Despite losing a little ground on Friday to start December, the Dow Jones Industrial Average had its best week of the year last week, shooting past 24000 for the first time as the Senate passed its version of tax reform.
The Dow ended the week at 24232, up 3% for the week. The S&P 500 gained about half that, up 1.6%, while NASDAQ ended with a 0.6% loss as investors took profits on tech stocks. Year to date, the Dow is up more than 22% in price after gaining another 3.8% in November. The S&P has gained 18% following November’s 2.8% rise; both indexes are up eight straight months. NASDAQ is still the market leader, up more than 27% following last month’s 2.2% increase; the index has not had a down month since June. The Senate tax bill, which would roll back corporate tax rates to 20% from 35%, now needs to be reconciled with the already-passed House bill and, assuming it then passes both chambers, gets sent to President Trump for his signature. Outside the U.S., Japanese stocks rose for the second week in a row after having their nine-week winning streak snapped the prior week; the Nikkei 225 rose 3.2% in November and is up more than 19% so far this year in local currency terms. European stocks gave back their prior week’s gains; the Stoxx Europe 600 lost 0.7%, its third loss in the past four weeks.
Both the incoming and outgoing heads of the Federal Reserve said the central bank is likely to raise interest rates at its next meeting. At his confirmation hearing before the Senate Banking Committee on Tuesday, Jerome Powell, the president’s nominee to chair the Fed, said the case for raising the federal funds rate at the December 12-13 meeting “is coming together,” adding, “I think now the economy is strong, unemployment is low, growth is strong—in fact, it appears to have picked up—so it is time for us to be normalizing interest rates and the size of the balance sheet.” The next day the current chair, Janet Yellen, in her final Congressional testimony, said the Fed would continue gradually increasing rates as the economy improves.
Indeed, last week’s reports continued to show the U.S. economy kicking into higher gear. Third quarter GDP growth was revised upward to an annual rate of 3.3%, up from the 3.0% rate originally reported and Q2’s 3.1% level. That’s the strongest quarterly growth rate in three years. Not surprisingly, then, the Conference Board’s consumer confidence index jumped more than three points in November to 129.5, a new 17-year high. Consumer spending rose 0.3% in October while personal incomes climbed 0.4%. The core personal consumption expenditures index, the Fed’s main barometer of inflation, rose 0.2% for the month and 1.4% on an annual basis. The Institute for Supply Management’s manufacturing index fell a half-point in November but remained strong at 58.2. Construction spending for October jumped 1.4%, much better than expected.

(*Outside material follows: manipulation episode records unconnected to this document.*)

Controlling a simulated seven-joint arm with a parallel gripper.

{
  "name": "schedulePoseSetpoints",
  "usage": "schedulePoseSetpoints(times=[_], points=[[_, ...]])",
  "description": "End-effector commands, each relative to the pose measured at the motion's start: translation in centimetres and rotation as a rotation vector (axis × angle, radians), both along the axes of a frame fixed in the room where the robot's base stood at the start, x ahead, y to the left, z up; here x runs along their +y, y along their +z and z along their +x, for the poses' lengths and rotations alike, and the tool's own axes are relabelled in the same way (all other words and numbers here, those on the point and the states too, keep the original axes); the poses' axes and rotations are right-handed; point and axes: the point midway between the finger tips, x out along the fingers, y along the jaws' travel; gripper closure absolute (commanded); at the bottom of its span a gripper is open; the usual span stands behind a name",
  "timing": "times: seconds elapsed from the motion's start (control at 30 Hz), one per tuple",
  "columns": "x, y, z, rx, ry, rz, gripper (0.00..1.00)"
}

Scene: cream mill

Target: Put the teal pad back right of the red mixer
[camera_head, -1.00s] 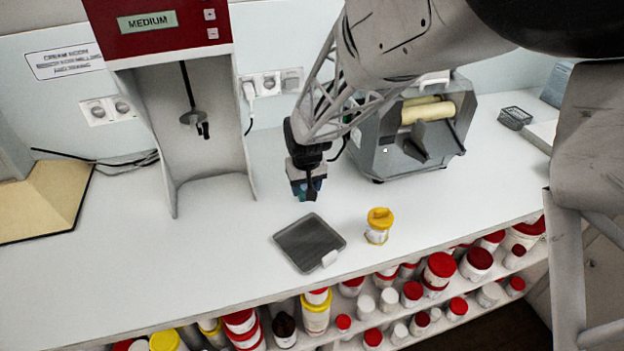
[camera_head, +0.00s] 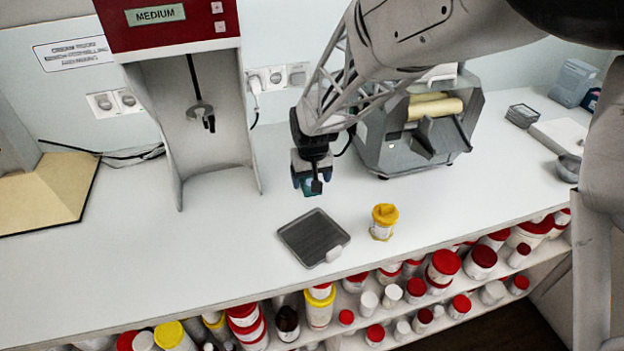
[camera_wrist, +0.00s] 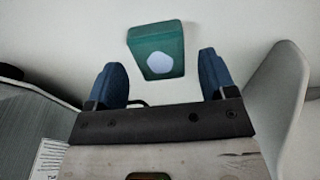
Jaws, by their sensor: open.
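The teal pad (camera_wrist: 155,51) is a small block with a pale rounded spot on its face. In the wrist view it lies on the white counter, just beyond the gap between my fingertips, apart from both. My gripper (camera_wrist: 163,75) is open with blue fingers and nothing between them. In the head view my gripper (camera_head: 311,183) points down over the counter, right of the red mixer (camera_head: 172,22) and left of the roller mill. A little teal shows there among the fingers, and the rest of the pad is hidden. The mixer has a red top marked MEDIUM and a grey column.
The grey roller mill (camera_head: 420,135) is close on the right. A cable (camera_head: 130,158) lies left of the mixer. Several jars fill the shelf below.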

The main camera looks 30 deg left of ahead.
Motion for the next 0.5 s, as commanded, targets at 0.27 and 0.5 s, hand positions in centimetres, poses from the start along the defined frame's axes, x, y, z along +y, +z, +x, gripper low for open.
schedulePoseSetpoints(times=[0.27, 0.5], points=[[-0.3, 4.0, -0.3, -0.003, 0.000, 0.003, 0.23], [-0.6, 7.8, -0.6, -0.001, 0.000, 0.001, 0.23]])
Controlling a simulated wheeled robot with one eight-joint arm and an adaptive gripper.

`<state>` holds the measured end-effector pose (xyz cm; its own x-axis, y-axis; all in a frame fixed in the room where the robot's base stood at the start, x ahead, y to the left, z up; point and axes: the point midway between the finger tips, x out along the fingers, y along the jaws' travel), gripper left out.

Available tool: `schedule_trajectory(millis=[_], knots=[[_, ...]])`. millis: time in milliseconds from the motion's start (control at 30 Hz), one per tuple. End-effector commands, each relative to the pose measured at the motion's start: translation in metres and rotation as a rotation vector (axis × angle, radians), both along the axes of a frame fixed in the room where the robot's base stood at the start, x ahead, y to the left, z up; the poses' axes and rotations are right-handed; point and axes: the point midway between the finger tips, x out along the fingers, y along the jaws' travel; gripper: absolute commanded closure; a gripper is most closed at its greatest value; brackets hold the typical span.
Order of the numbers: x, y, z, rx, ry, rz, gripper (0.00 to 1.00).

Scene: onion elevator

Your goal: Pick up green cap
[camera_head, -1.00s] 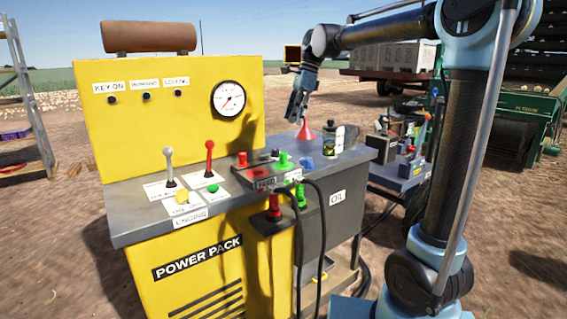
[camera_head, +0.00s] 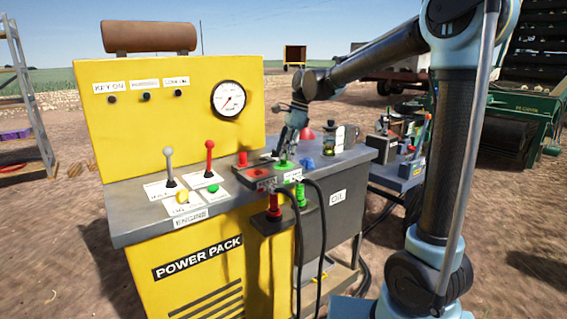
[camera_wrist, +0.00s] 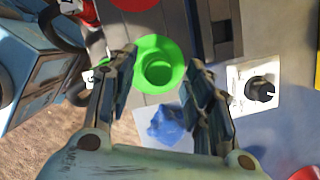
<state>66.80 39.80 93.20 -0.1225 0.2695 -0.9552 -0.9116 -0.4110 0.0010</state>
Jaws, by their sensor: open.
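The green cap (camera_head: 284,164) sits on the dark panel on top of the yellow power pack, between a red cap (camera_head: 242,159) and a blue lump (camera_head: 307,164). In the wrist view the green cap (camera_wrist: 159,64) is a round, cup-like piece with a wide rim. My gripper (camera_head: 283,155) is right at the green cap in the head view and partly covers it. In the wrist view my gripper (camera_wrist: 164,70) is open, with one finger on each side of the green cap. I cannot tell whether the fingers touch it.
The blue lump (camera_wrist: 167,125) lies on a white label close to my right finger. A black knob (camera_wrist: 259,92) is further right. Red and grey levers rise at left; hoses hang in front.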

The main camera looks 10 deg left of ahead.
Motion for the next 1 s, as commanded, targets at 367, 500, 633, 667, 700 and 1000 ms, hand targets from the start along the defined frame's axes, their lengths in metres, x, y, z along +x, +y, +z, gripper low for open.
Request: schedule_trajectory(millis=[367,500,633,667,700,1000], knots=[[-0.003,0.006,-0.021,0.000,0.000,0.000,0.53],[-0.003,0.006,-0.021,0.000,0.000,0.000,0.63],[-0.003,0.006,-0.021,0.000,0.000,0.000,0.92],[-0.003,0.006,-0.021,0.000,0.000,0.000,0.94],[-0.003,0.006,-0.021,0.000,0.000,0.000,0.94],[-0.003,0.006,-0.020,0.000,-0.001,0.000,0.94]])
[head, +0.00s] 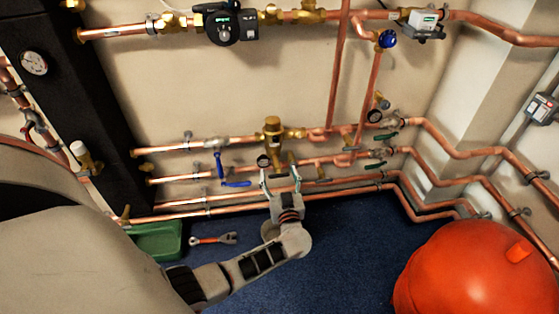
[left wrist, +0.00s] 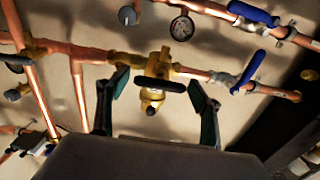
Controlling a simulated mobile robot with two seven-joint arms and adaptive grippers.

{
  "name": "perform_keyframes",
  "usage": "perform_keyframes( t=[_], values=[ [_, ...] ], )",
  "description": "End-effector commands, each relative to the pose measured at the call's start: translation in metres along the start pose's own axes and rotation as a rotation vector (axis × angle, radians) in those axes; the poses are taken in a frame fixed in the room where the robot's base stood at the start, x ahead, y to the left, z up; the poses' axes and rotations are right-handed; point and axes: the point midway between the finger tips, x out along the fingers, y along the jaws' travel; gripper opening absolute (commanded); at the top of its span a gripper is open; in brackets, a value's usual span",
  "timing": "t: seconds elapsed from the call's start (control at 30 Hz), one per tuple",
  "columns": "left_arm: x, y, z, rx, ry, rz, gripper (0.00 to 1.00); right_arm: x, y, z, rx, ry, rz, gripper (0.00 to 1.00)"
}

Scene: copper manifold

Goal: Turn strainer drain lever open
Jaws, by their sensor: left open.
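The brass strainer (left wrist: 157,62) sits on a copper pipe in the middle of the left wrist view. A dark drain lever (left wrist: 160,84) lies crosswise over its brass drain (left wrist: 151,99). My left gripper (left wrist: 159,77) is open, with one finger on each side of the lever and a visible gap to both ends. In the head view my left gripper (head: 279,174) reaches up to the lower pipes, just below brass fittings; the lever is hard to make out there. My right gripper is in neither view.
Copper pipes run along the wall. A green tray (head: 172,240) and a wrench (head: 214,239) lie on the blue floor; a red tank (head: 470,272) stands right.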

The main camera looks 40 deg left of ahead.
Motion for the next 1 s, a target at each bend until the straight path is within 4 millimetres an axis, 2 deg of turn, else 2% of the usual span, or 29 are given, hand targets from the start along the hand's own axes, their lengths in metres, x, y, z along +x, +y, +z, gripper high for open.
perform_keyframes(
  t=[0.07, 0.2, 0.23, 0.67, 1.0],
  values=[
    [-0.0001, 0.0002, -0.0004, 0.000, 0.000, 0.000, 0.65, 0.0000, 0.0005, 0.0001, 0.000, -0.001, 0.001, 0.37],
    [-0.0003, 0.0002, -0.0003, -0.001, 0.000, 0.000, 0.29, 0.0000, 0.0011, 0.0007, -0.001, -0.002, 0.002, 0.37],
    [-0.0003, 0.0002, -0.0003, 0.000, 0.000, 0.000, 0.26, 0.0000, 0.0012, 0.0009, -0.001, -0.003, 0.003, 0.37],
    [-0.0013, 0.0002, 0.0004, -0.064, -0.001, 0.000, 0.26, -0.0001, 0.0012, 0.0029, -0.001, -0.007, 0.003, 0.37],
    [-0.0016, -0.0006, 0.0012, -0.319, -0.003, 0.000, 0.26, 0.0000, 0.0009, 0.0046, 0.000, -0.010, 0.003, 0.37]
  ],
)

Housing sector numbers were strong. Sales of newly-built homes jumped 6.2% in October to an annual rate of 685,000. The National Association of Realtors’ pending home sales index rose a better-than-expected 3.5% to 109.3, although that was still 0.6% below the year-earlier level. The “solid increase in contract signings were still not enough to keep activity from declining on an annual basis for the sixth time in seven months,” said Lawrence Yun, the group’s chief economist. Rising home prices due to a low inventory of homes for sale remain the culprit. The S&P CoreLogic Case-Shiller national home price index rose 6.2% in September over a year earlier, the fastest annual rate since June 2014.
Reports/dates/facts/links worth paying attention to over the next week:
1. December 4: Factory orders for October.
2. December 5: Institute for Supply Management non-manufacturing composite index for November.
3. December 6: ADP national employment report for November.
4. December 7: Weekly unemployment claims
5. December 8: Employment situation for November; University of Michigan consumer sentiment index for December, first reading.